You should have a copy of the 2-sided autoPROC reference card in your handouts with the most commonly used command-line arguments. More details can be found in the online manual. The crucial bits to remember are:

the autoPROC command itself is called process and you get help by running process -h

you need to tell the program where your images are (usually via the -I flag)

you want to save all output into a separate sub-directory - since you never know if you need/want to run processing multiple times to fine-tune or optimize it. It is useful to decide on a logical system for naming output directories consistently - e.g. 01, 02, 03 ... etc (and not "new", "newer", "newsest", "test", "test1" etc).

the main output/result file to look at (even while the job is running) is called summary.html and is located within the output sub-directory specified (you need to reload that file from time to time while the job is still running).

Setup

It is very important to have everything setup to run our programs. That involves typing:

module load ccp4
module load xds
module load gphl

Example data

There are some local example datasets available at

~/Desktop/data

that can be used as examples for the different data processing tutorials during the workshop.
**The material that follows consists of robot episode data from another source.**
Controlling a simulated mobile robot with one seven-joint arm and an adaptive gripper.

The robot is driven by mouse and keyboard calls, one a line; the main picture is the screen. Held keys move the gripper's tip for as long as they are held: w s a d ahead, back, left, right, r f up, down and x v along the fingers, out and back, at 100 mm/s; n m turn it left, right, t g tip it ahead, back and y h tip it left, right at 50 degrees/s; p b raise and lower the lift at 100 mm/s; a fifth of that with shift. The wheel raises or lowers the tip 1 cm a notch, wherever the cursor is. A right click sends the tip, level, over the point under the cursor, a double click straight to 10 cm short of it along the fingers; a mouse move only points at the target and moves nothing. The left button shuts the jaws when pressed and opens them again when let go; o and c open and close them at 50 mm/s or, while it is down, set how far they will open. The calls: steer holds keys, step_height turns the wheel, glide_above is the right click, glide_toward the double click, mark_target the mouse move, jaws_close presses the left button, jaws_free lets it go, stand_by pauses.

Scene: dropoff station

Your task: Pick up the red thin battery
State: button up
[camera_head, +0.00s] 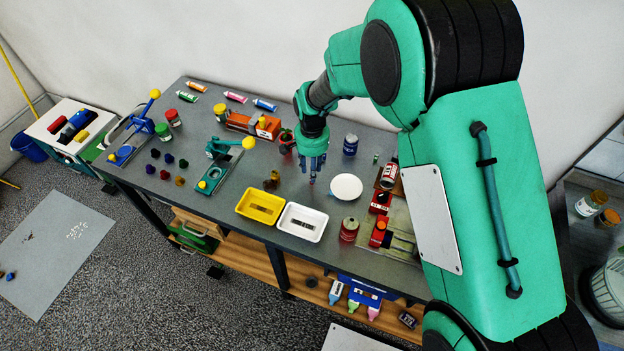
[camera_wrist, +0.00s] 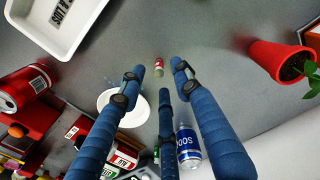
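A small red cylinder with a pale end, which looks like the red thin battery (camera_wrist: 158,64), is on the grey table in the wrist view. It shows just beyond the gap between my fingertips. In the head view it is mostly hidden or too small to tell under my gripper (camera_head: 313,172). In the wrist view my gripper (camera_wrist: 158,78) has its blue fingers spread, with nothing between them. The fingers point down at the table, and the battery appears apart from them.
A white plate (camera_head: 346,187) lies just right of my gripper. A blue can (camera_head: 350,143), a red potted plant (camera_wrist: 272,62) and a white tray (camera_head: 289,224) stand around it. A yellow tray (camera_head: 243,207) is at front left. Bare table surrounds the battery.

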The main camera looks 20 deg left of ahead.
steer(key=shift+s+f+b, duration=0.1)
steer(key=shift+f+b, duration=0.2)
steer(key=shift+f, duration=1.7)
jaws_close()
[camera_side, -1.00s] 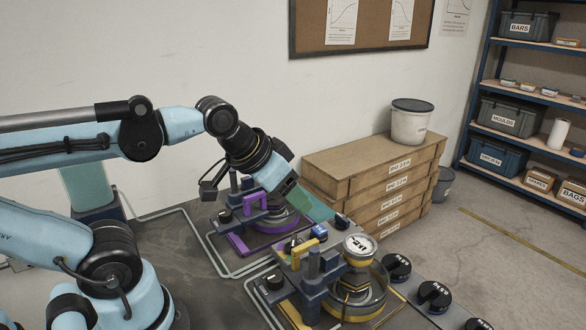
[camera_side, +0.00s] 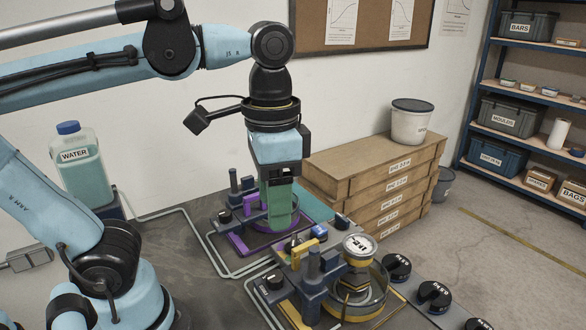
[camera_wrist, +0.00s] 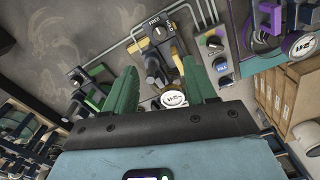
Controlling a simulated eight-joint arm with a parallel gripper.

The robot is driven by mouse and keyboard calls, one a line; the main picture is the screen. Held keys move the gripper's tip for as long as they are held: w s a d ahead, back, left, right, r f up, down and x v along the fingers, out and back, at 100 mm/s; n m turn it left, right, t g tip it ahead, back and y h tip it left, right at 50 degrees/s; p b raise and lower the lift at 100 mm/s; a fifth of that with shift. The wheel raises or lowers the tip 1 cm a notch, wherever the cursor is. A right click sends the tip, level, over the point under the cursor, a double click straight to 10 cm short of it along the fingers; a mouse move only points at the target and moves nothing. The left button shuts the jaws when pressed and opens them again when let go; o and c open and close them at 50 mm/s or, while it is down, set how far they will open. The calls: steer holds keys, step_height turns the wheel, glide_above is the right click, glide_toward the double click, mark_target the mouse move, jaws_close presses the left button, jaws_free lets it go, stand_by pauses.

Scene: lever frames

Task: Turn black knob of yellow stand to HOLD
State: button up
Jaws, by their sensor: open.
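The yellow stand (camera_side: 292,312) is at the front centre of the side view, with dark blocks, a post and a round dial. Its black knob (camera_side: 272,281) is at its left corner. In the wrist view the black knob (camera_wrist: 158,33) sits on a plate marked FREE and HOLD, beyond my fingertips; its exact pointer direction is too small to tell. My gripper (camera_side: 281,226) points down with green fingers, apart from the knob and above and behind it in the side view. In the wrist view my gripper (camera_wrist: 160,68) is open, with no object held between its fingers.
A purple stand (camera_side: 238,243) is behind the yellow one, partly hidden by my fingers. Black weights (camera_side: 435,294) lie at right. Stacked wooden boxes (camera_side: 385,165) stand behind. A green stand (camera_wrist: 92,90) shows in the wrist view. Bare bench lies left of the stands.

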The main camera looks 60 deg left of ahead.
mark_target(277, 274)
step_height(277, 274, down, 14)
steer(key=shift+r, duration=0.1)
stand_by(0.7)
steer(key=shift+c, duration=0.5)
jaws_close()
After opening a terminal (click on the icon called "Terminal" on your desktop) you should be able to run autoPROC on these using e.g.

mkdir ~/autoPROC
cd ~/autoPROC
process -I ~/Desktop/data/6OE7 -d 6OE7.01 | tee 6OE7.01.lis

Let's look at the various components here:

process is the actual command for running autoPROC

-I ~/Desktop/data/6OE7 tells the program where the images are:

-I is a so-called command-line flag (for image directory)
~/Desktop/data/6OE7 is the directory name - where ~ is a useful shortcut for your home directory
please ensure that there are spaces between -I and ~/Desktop/data/6OE7!
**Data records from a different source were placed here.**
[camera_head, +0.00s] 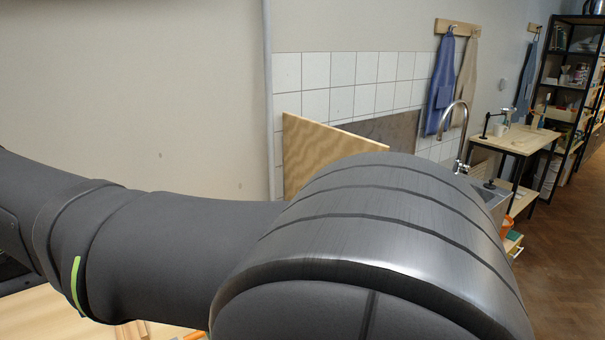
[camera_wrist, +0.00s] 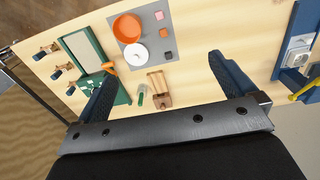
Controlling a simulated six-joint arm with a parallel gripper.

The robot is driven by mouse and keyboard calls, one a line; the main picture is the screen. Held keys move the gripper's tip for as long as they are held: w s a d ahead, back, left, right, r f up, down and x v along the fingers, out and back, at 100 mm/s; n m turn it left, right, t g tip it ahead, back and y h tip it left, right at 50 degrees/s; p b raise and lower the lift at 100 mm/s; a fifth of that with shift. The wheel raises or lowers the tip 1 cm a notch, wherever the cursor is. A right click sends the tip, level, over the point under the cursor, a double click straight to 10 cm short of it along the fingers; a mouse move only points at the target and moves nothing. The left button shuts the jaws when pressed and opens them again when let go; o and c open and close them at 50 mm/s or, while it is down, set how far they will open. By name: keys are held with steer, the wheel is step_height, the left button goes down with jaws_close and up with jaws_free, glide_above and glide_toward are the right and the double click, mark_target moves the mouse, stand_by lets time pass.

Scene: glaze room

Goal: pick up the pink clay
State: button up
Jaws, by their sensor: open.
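A small pink block (camera_wrist: 159,15), which looks like the pink clay, lies on a grey mat (camera_wrist: 151,13) near the top of the wrist view. My gripper (camera_wrist: 162,66) is open and empty, its two dark fingers wide apart. The gripper is above the worktop, and the pink block lies beyond the fingertips, up the picture. In the head view my arm fills the foreground; neither the pink block nor the gripper can be seen there.
On the mat are an orange dish (camera_wrist: 127,28), a white round piece (camera_wrist: 136,53), a dark block (camera_wrist: 163,32) and a reddish block (camera_wrist: 168,56). A green frame (camera_wrist: 84,50) stands left, a wooden piece (camera_wrist: 158,88) nearer. Blue structures (camera_wrist: 293,60) stand right. Bare worktop (camera_wrist: 220,22) lies between.

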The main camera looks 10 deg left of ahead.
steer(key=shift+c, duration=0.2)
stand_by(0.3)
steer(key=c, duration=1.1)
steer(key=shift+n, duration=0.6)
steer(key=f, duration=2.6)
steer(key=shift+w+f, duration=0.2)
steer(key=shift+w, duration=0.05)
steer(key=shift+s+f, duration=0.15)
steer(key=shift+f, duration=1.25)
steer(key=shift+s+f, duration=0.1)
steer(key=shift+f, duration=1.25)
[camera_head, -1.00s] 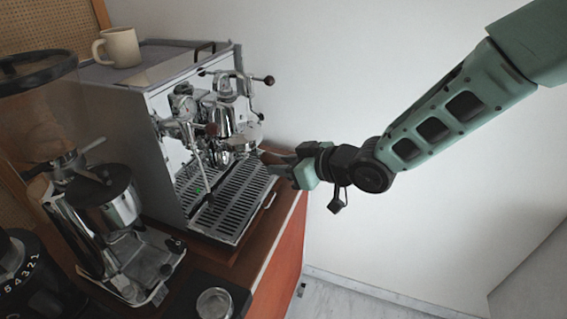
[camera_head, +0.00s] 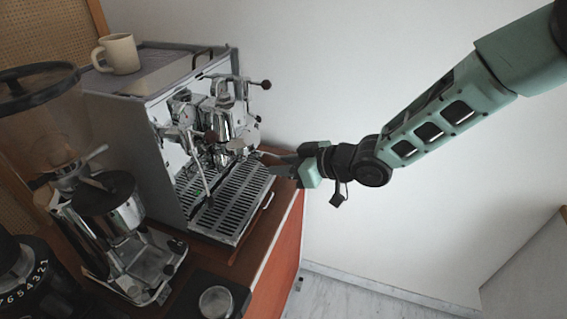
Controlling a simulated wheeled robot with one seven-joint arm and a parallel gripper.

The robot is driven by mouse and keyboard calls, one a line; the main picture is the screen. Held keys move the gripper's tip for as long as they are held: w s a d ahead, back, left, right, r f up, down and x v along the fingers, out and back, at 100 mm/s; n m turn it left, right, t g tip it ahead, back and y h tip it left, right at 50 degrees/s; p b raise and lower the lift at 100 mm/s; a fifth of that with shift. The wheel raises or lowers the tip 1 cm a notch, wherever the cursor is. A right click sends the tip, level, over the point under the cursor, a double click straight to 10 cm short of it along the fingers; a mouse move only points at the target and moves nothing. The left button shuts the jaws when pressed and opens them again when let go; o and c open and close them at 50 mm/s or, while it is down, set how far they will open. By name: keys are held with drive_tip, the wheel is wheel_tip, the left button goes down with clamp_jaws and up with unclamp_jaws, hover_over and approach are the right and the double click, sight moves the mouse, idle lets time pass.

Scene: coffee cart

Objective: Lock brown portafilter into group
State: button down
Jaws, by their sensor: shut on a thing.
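The chrome espresso machine (camera_head: 173,130) stands on the counter at left centre, with its group (camera_head: 222,125) on the front face above the drip tray (camera_head: 226,214). My gripper (camera_head: 274,164) is at the right front of the machine, above the drip tray's right end and lower than the group. Its jaws point left toward the machine and are closed on something thin, likely the portafilter's handle. The handle is mostly hidden by the fingers, and its brown colour cannot be made out. Whether the portafilter's head touches the group cannot be told.
A grinder (camera_head: 118,215) with a clear hopper stands at the left front. A beige mug (camera_head: 117,54) sits on top of the machine. A small metal cup (camera_head: 215,302) is on a dark mat at the front. The steam wand (camera_head: 205,175) hangs before the group. Right of the counter is open floor.

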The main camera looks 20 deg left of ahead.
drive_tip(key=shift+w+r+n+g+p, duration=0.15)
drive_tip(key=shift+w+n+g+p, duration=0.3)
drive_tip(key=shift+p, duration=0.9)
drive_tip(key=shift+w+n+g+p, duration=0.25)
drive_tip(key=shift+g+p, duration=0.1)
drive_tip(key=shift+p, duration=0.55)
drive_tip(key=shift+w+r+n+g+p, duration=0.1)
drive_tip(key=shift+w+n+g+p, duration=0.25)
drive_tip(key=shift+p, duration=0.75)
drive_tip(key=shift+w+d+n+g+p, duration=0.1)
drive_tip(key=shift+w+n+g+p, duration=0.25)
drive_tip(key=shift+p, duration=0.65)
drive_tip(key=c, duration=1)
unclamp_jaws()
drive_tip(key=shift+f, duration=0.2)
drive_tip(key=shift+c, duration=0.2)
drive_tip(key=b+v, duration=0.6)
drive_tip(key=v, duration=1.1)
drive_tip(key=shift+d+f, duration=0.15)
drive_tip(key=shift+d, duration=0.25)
-d 6OE7.01 defines where all output should go:

it is often a good idea to adopt some kind of naming convention for this
some numerical system for different runs might be handy: often we will run processing multiple times

the last bit is a bit of (normal) shell "magic":

the vertical bar | is called a "pipe", meaning that the output (i.e. everything that is usually written into the terminal) is passed over to another program
this other program is "tee" - which takes it name from T-junction (see what the man pages have to tell about it - by typing man tee in a terminal)
the nice thing about "tee" is that it will now write standard output into a file 6OE7.01.lis while at the same time also write it to the terminal: so we get the best of both worlds, namely seeing what is being done in real-time and saving all this information for later

While the job is running (should take about 5-6 minutes), you can open the main output file (summary.html) via

firefox ~/autoPROC/6OE7.01/summary.html

or putting the full path to that file into the location bar of your browser (maybe in a separate tab to the one you are currently using):

/home/li-mth04/autoPROC/6OE7.01/summary.html

(remember you need to use the correct account name: ~ will not work here and li-mth04 is only correct for one of you).

We will use this 6OE7 example during the practical tutorial - and then go through the output to show you the type of information provided by autoPROC processing with XDS.

Working with own data

This would not be fundamentally different to using the example/tutorial data mentioned above. Some additional care should be taken though - especially in checking for any beamline-specific settings. If the beamline/instrument you used for collecting your data is not listed or the instrumentation/setup has changed without us being aware of it and data processing is not working, the most common reasons (apart from poor diffraction quality) are

rotation axis is inverted (relative to "standard" setup): add ReverseRotationAxis=yes to the command-line
rotation axis is vertical (instead of the more common horizontal orientation): add autoPROC_XdsKeyword_ROTATION_AXIS="0.0 -1.0 0.0" or autoPROC_XdsKeyword_ROTATION_AXIS="0.0 1.0 0.0"
beam-centre definitions as stored in image header follow unknown convention: you could try different conventions (e.g. BeamCentreFrom=header:y,x) or tell autoPROC to try and automatically test for it via BeamCentreFrom=getbeam:init

Have a close look at the information provided by the summary.html file, especially any warning messages that might point to problems with diffraction, crystal, instrumentation or processing.

Some potentially necessary performance tuning

To avoid issues with performance or your machine becoming nuresponsive, it might be necessary to restrict the way we are running autoPROC a bit (in order to work with the 8Gb of memory the workshop machines have). This can/might include the following flags

process -nthreads 1 ...

and/or

process -nthreads 1 xds=/usr/local/xtal/bin/xds ...

and/or

process -nthreads 1 xds=/usr/local/xtal/bin/xds autoPROC_XdsKeyword_NUMBER_OF_IMAGES_IN_CACHE=0 ...

(where ... represents any other arguments like -I or -d).